Nach der Verbreitung der Thesen 1517 bat Spalatin Luther, in dessen Theologie eingewiesen zu werden. Da er kein theologisches Studium absolviert hatte, dementsprechend unvorbelastet war und von Luther zum gründlichen Studium des Evangeliums51 angehalten wurde, konnte sich sein Verständnis des Evangeliums nah an der Lutherschen Denkweise orientieren. 52

Spalatins Wirkung als Geistlicher ist wenig durch Schriften bezeugt. Als wichtigste Schrift sind seine Reformationsannalen zu nennen, worin er die Hauptpunkte von Luthers Lehre darlegt. Diese umfassen seine Auffassungen zur Erbsünde, zum freien Willen, zur Rechtfertigung und zum Zusammenhang von Glauben und Werk. Zu einigen Themen hat er selbst Schriften verfasst.53 Die Hauptaufgabe seines theologischen Schaffens war die Übersetzung theologischer Schriften Luthers und Melanchthons und die Tätigkeit als Seelsorger und Hoftheologe bei Friedrich dem Weisen.

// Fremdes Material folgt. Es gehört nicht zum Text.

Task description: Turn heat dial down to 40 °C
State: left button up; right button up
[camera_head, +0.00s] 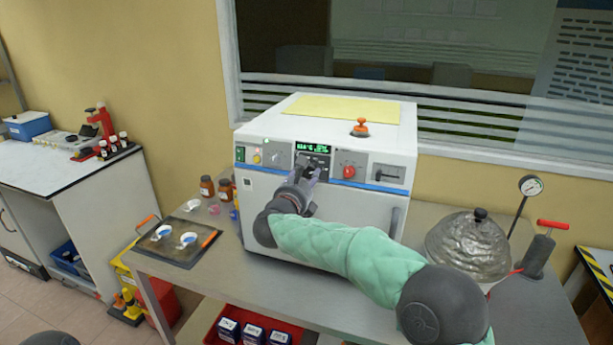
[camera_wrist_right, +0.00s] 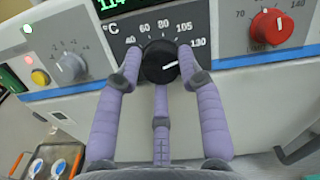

Das im Jahr 1525 vorherrschende Thema, welches Spalatin theologisch beschäftigte, war das aus gegebenem Anlass notwendige letzte Abendmahl für Kurfürst Friedrich den Weisen, der am 5. Mai starb.54 Der Kurfürst weigerte sich, das Abendmahl sub uterque specie zu nehmen, lehnte den Laienkelch ab.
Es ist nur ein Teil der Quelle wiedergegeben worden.